La maîtrise de la dépense publique est un choix de l’État, mais cela n’empêche pas les acteurs locaux « d’alerter sur les risques pour l’investissement, l’entretien des infrastructures et la transition éco­logique. » Et Frédéric Roth d’assumer un principe clair : « Traiter la route en ennemi de l’environnement est voué à l’échec ! »

L’opportunité de l’A31 bis

Il n’oublie pas de revenir sur le serpent de mer des projets lorrains : l’A31 bis. « Il représente une opportunité majeure pour améliorer la connectivité, la mobilité sur notre territoire et soutenir son développe­ment économique. Ce projet, comme le plus petit projet d’infrastruc­ture, nécessite une planification minutieuse, une collaboration étroite entre tous les acteurs et un financement solide. »

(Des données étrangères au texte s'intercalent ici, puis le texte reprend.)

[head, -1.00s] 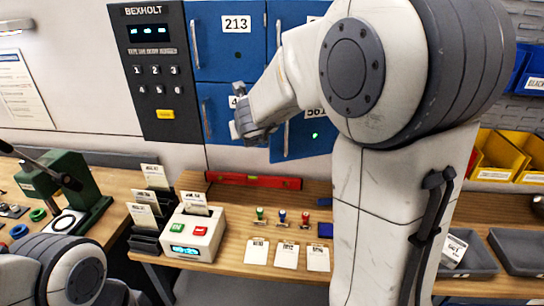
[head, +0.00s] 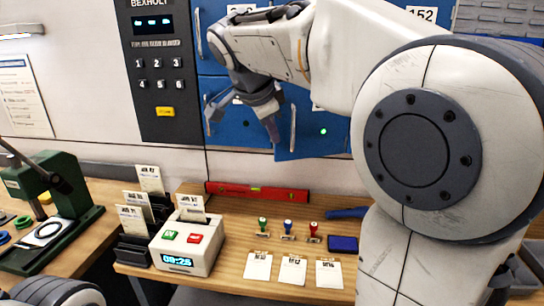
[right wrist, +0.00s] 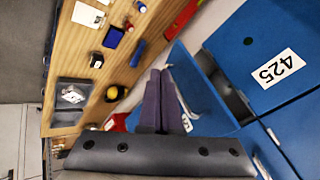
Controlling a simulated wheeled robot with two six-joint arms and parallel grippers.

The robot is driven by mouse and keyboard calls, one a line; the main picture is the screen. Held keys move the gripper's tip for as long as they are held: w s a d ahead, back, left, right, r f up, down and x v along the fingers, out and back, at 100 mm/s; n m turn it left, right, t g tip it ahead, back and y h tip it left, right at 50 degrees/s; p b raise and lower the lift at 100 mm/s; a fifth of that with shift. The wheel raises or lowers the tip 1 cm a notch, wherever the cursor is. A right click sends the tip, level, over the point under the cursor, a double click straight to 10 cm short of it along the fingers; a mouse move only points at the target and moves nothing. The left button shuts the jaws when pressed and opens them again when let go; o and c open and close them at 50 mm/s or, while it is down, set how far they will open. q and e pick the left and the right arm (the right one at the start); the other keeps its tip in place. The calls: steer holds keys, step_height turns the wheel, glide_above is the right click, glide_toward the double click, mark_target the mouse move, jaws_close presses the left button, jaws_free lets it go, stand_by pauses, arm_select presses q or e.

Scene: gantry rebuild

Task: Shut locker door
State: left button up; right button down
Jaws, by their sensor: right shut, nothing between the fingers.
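The blue locker door (head: 307,142) with a bar handle and a green light hangs low in the locker bank in the head view. In the right wrist view this door (right wrist: 200,88) stands ajar, with a dark gap along its edge beside the door marked 425 (right wrist: 285,38). My right gripper (head: 272,130) is shut and empty, close to the handle side of the ajar door. Its fingers (right wrist: 160,95) show together in the wrist view, by the door; I cannot tell whether they touch it. My arm hides the upper part of the door. My left gripper is out of view.
Below the lockers is a wooden bench (head: 230,262) with a red level (head: 257,192), several stamps, a blue pad (head: 343,243), white cards and a time clock (head: 187,241). A keypad panel (head: 155,75) is left of the lockers. The bench's front middle has bare wood.

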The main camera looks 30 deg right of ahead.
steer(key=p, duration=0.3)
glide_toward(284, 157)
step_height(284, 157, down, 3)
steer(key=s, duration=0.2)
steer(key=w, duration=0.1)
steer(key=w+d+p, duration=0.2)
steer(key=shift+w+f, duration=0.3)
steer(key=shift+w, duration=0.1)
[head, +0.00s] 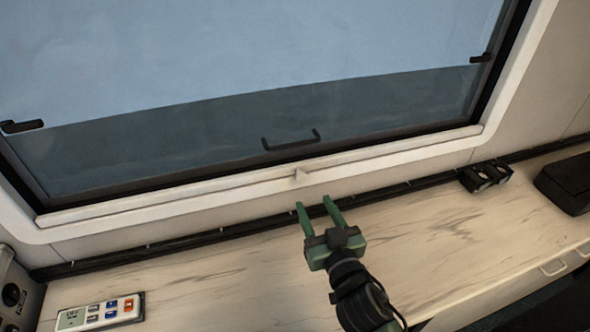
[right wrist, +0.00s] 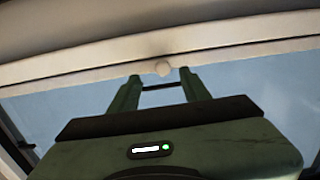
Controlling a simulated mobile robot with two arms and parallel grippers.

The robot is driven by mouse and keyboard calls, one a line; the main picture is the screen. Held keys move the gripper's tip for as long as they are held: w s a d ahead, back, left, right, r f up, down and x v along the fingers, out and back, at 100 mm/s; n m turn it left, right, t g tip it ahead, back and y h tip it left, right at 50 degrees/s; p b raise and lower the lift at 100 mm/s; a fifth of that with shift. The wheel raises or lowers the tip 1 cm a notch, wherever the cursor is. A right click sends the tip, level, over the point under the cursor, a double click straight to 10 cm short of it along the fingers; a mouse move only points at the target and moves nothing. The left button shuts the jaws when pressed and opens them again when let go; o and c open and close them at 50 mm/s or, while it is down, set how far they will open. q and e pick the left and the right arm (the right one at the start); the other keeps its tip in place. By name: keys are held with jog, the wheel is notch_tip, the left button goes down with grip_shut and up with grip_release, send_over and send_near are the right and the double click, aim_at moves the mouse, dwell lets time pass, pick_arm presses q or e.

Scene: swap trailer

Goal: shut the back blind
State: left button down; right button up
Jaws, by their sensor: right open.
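The back window (head: 300,55) fills the upper head view, its glass uncovered. A pale blind bar (head: 180,194) runs along the bottom of the white window frame, with a small pale tab (head: 300,176) near its middle. My right gripper (head: 314,202) is open and empty, its green fingers pointing up towards the tab from just below it in the head view. In the right wrist view the bar (right wrist: 240,52) crosses beyond the fingertips (right wrist: 161,73), and the round tab (right wrist: 163,68) shows between them. Contact cannot be told. My left gripper is not in view.
A black handle (head: 291,139) and two side latches (head: 22,126) (head: 481,58) sit on the window. Below is a marbled counter (head: 220,285) with a remote (head: 100,311) at left, a black double holder (head: 486,176) and a dark box (head: 566,183) at right. The counter's middle is clear.

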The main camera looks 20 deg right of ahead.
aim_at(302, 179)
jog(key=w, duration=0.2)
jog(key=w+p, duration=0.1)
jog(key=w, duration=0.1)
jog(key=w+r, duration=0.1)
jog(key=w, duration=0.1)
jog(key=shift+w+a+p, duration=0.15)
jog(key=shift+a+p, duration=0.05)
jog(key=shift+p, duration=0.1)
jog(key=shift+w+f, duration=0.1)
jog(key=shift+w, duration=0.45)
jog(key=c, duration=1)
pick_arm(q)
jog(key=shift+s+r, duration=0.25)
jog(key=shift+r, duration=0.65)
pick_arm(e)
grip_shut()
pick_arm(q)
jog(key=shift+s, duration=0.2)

Dans le même temps, les choses bougent en la matière. Et même sur le réseau des routes nationales. La Région Grand Est a récupéré une partie de ce réseau (Lire les Affiches d’Alsace Lorraine N°26 du 1er avril 2025) et a lancé le projet inédit et ambitieux d’une éco-contribution d’ici 2027 pour les poids lourds de plus 7,5 tonnes. L’objectif étant de récupérer de quoi investir 1 milliard d’euros pour moderniser les infrastructures. Une Région Grand Est qui a également relancé des priorités comme la mise en 2x2 voies de la RN4, du côté de Lunéville et de Saint-Dizier, et aussi de mise en 2x3 voies le tronçon de l’actuelle A31, entre Fey et Nancy. De quoi normalement rassurer les entre­prises de travaux publics. Mais cela ne diminue malheureusement pas le sous-investissement dans l’entretien des routes, qu’a déploré la Cour des comptes dans son récent rapport, ce que n’a pas manqué de relever Alexandre Rouffignac.

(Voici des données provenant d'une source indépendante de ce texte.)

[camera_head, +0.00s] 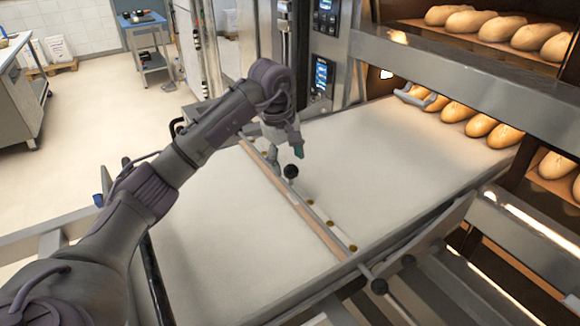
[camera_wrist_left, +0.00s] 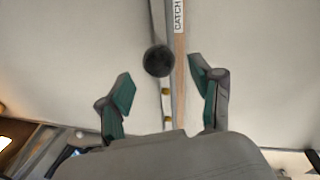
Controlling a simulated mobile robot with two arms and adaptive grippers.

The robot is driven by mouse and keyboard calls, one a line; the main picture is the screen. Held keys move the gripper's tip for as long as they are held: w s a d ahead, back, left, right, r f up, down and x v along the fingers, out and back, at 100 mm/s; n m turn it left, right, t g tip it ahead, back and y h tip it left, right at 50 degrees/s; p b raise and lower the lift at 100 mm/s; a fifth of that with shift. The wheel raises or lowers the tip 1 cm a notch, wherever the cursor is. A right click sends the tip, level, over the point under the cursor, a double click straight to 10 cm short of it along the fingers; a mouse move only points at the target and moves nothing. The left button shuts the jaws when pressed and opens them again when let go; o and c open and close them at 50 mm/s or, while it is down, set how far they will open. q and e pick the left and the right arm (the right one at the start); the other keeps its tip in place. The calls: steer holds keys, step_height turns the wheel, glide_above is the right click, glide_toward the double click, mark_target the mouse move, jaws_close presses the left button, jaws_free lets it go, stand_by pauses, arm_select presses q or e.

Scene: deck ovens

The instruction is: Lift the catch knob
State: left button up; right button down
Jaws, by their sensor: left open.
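The catch knob is a black ball (camera_head: 291,171) on a bar that crosses the pale loader surface (camera_head: 390,150). In the left wrist view the black knob (camera_wrist_left: 159,61) sits ahead of and between the two green-padded fingers, beside a strip with the word CATCH (camera_wrist_left: 179,15). My left gripper (camera_head: 283,152) is open just above and behind the knob in the head view; its fingers (camera_wrist_left: 160,92) do not touch the knob in the wrist view. The knob's stem is mostly hidden from above. My right gripper is not in view.
Deck ovens with bread loaves (camera_head: 497,27) stand at the right. A control panel (camera_head: 322,78) stands behind the surface. A steel table (camera_head: 22,85) is at the far left.

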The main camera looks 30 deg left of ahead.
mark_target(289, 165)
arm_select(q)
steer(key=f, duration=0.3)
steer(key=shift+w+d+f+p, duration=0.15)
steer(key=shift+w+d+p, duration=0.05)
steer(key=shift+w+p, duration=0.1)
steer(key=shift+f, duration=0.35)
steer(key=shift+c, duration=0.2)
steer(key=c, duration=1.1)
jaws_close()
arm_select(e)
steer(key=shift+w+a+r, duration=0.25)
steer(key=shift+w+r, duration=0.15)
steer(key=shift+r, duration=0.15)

Quid des innovations environnementales ?

Frédéric Roth pour sa part a remis sur le tapis une revendication récurrente : la dégradation du délai de paiement dont on connaît les causes, des dysfonctionnements dans la validation des factures. « Il n’est pas rare aujourd’hui d’avoir des délais de règlement supérieurs à 60 jours voire au-delà : c’est totalement inacceptable ! »

Enfin il n’a pas esquivé l’environnement. « Nous devons continuer à intégrer des solutions innovantes et durables dans la conception, la construction et l’entretien de nos infrastructures. Il vous revient d’in­tégrer des clauses environnementales dans vos marchés de travaux. Les méthodes de construction durables et les solutions de mobilité intelligente sont autant de leviers que nous devons actionner pour répondre aux défis qui se présentent à nous depuis plusieurs années déjà. Nous favorisons de longue date, au sein de nos entreprises la recherche et le développement et œuvrons pour la décarbonation de la route. » À ce propos, il incite les entreprises à utiliser le logiciel SEVE proposé par la profession. « C’est un outil puissant et gratuit. Il se base sur un langage commun entre entreprises et donneurs d’ordre pour réduire l’impact environnemental des infrastructures. De plus, il per­met la comparaison entre différentes solutions de base et variantes. » (Voir www.seve-tp.com). Du reste des formations à la demande pour l’utilisation de cet éco-comparateur peuvent être organisées par les instances pour accompagner les entreprises.

Il ne pouvait conclure sans évoquer « la difficulté persistante à recruter et à assurer la transmission et la succession entre nos compagnons. Pourtant la route est un métier valorisant, utile, avec des réalisations toujours uniques. À nous de poursuivre la promotion de nos métiers ! »

Frédéric Roth, président de la délégation Lorraine de Routes de France.